Mendoza lo hace todo fácil: tanto que a veces pareciera que escribe como “le sale”, como si fuera un don, como si, tras la página, no hubiera más trabajo de composición que el mero fluir negro sobre blanco de su imaginación. La peripecia (primera parte de una trilogía vagamente —muy vagamente, insisto— autobiográfica) de Rufo Batalla en el mundo (Barcelona, Nueva York), mientras su historia privada (cómica, paródica, satírica, fantástica) se combina con la materia histórica de la “década prodigiosa” seleccionada por alguien al que no le interesa mucho profundizar en lo que pasó, se deja leer muy bien, apoyada en el lenguaje barojiano y preciso de un novelista dueño de la tramoya de su oficio.

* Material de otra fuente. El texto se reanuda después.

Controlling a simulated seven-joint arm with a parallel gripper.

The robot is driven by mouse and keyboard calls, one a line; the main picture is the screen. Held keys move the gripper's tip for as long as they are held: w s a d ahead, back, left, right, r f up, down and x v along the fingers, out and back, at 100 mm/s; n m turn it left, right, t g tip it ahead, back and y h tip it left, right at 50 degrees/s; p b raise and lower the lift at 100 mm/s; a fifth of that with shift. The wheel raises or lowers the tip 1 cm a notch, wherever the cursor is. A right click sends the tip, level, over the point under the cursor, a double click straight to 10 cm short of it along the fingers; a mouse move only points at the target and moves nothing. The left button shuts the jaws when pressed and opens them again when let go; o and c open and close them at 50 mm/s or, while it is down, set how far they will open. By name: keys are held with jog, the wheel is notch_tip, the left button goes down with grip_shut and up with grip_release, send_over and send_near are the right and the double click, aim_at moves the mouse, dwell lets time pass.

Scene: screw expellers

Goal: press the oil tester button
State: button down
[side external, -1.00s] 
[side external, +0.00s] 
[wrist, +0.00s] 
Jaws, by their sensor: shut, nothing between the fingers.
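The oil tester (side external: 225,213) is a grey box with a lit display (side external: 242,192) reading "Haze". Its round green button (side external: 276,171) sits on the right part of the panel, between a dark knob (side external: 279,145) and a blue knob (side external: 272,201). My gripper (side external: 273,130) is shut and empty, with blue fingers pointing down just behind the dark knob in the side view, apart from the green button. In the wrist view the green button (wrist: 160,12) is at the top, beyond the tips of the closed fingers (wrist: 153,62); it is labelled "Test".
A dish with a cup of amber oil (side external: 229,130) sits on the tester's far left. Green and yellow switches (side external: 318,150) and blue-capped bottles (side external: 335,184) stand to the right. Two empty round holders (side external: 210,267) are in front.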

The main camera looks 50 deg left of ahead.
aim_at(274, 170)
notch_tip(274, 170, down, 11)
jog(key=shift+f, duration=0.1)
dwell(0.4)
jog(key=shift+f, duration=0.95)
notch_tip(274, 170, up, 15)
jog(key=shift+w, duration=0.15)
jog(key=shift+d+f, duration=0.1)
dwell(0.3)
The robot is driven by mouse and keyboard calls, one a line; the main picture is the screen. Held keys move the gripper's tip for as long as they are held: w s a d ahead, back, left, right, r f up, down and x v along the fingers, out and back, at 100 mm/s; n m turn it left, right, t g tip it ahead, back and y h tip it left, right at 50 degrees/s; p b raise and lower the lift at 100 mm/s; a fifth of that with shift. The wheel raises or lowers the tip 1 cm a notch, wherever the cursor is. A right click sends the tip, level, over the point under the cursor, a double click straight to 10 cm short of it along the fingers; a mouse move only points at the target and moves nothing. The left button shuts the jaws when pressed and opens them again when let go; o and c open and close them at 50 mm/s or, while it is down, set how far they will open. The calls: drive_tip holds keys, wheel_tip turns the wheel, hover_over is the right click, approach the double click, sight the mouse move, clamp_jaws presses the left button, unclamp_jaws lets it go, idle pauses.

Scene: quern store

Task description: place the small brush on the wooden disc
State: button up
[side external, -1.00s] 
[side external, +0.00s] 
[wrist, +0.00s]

Y es justo que, inmediatamente, su libro se haya incorporado a la lista de los más vendidos. La depresión vino después, cuando empecé a leer algunas críticas y reseñas en las que aparecía la expresión “obra maestra” u otras por el estilo. Como tal juicio, emitido incluso por el maestro Mainer, a quien tanto debo, no correspondía a mi experiencia, comencé a sentirme como un bambarria incapaz de comprender la importancia de lo que había leído, y culpable de que la novela que acababa de terminar le pareciera, sobre todo, entretenida, muy entretenida. Lo que no es poco: mutatis mutandis, no creo que los lectores de El asno de oro, por ejemplo, experimentaran en su momento una sensación muy diferente. Por lo demás, el muermo crítico-literario desapareció cuando vino a confortarme, como siempre, mi amigo Johnnie Walker, que nunca me falla.